Rather than conclude that a more substantial pipe organ was outside the realm of possibility, the newly formed organ committee went to their list of preferred builders and asked that each devise options to provide the church with a workable proposal. Like many churches, Zion Lutheran considered that, while there are advantages to an entirely new organ, costs would be such that the resulting instrument would likely be inadequate and would not materially improve their current situation. The congregation also felt that it was important to respect the role played by the 1950s Schlicker and sought to preserve their musical heritage by incorporating resources from the Schlicker into the new organ.

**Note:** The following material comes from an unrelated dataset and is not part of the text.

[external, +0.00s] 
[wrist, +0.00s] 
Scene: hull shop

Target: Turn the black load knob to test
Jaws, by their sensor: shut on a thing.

While our firm is primarily involved with building new organs, we find that an increasing number of clients are coming to us with requests similar to that of Zion Lutheran. In these situations we are asked to commit our expertise to locate and adapt existing resources. Not surprisingly, whether with pipes or the organ infrastructure itself, re-tasking such materials to build an organ that is artistically credible and able to stand on its own merits (much less bear our name) is considerably more difficult than having the luxury of specifying every aspect of a new organ. Regardless, this process is becoming a part of the “new normal” and is something that many organ builders are embracing as they strive to meet the needs of their clients.
The question associated with these endeavors is always one of determining the extent to which the proposed organ represents the artistic signature of the original builder, or begins to reflect characteristics typically found in one’s own work. While every situation is different, much depends on whether the proposed resource is an intact instrument deemed worthy of restoration, or whether components from multiple organs are to be refurbished and combined with new construction. When restoring and relocating a noteworthy organ, unless there are significant tonal anomalies, we prefer that the organ continue to represent the intent of the original builder. On the other hand, when working with individual components (primarily pipework), we have the opportunity to elicit modifications that better reflect our own preferences.

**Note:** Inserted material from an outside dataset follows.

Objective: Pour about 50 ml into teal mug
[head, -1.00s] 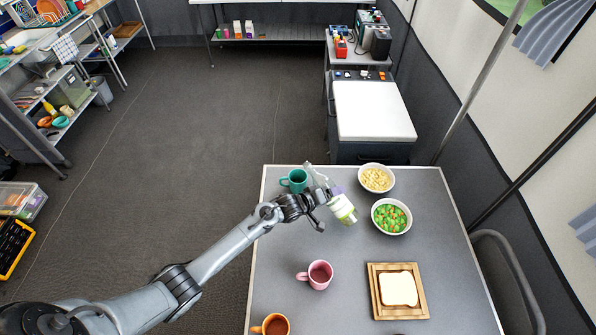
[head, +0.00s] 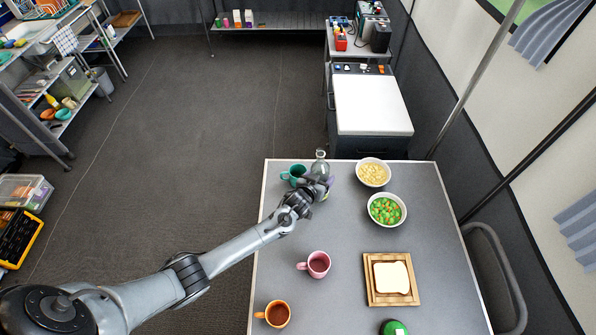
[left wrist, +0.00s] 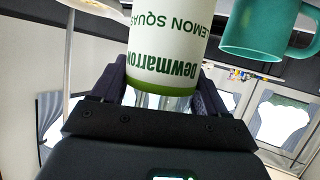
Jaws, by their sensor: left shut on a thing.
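The teal mug (head: 294,174) stands near the table's far left corner; its inside is hard to see. It also shows at the upper right of the left wrist view (left wrist: 262,28). My left gripper (head: 318,187) is shut on a bottle of lemon squash (left wrist: 170,45), just right of the mug. The bottle has a white label with green lettering and a green band. In the head view its clear neck (head: 320,163) rises beyond the gripper, which hides most of the body. The bottle looks near upright and apart from the mug. My right gripper is not in view.
A bowl of pale yellow food (head: 373,172) and a bowl of peas and carrots (head: 386,209) stand to the right. A pink mug (head: 318,264), an orange mug (head: 277,314), bread on a wooden board (head: 371,297) and a green object (head: 395,328) are nearer. The middle is clear.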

Regarding Zion Lutheran, after selecting Parsons, a significant amount of time was spent outlining requirements and refining options. Having previously removed a large Schlicker from Grace Episcopal Church, New York City, Parsons suggested combining portions of the Grace gallery installation with the original Mascoutah Schlicker to form a cohesive three-manual and pedal organ. While the edifice at Grace bears no resemblance to Zion, Mascoutah (in terms of architecture or size), the organ at Grace was known to be underpowered. Wind pressures approaching three inches combined with relatively small-scale pipes proved to be inadequate at Grace. For Zion Lutheran, however, the opposite would be true.
After carefully selecting stops from both organs, ideas began to form that offered exciting possibilities. Further discussions regarding organ infrastructure solidified the concept of rebuilding Grace Episcopal’s Heissler electric-slider windchests and three-manual console, while stipulating the construction of a new wedge-bellows winding system. The resulting specification also called for incorporating a Peterson ICS-4000 solid-state switching system. As the engineering process unfolded, it was determined that volunteer contractors at the church had the credentials to build the Swell enclosure and develop a simple façade. While these are not aspects of the process that Parsons typically relinquishes to its clients, in this instance it was felt to be appropriate.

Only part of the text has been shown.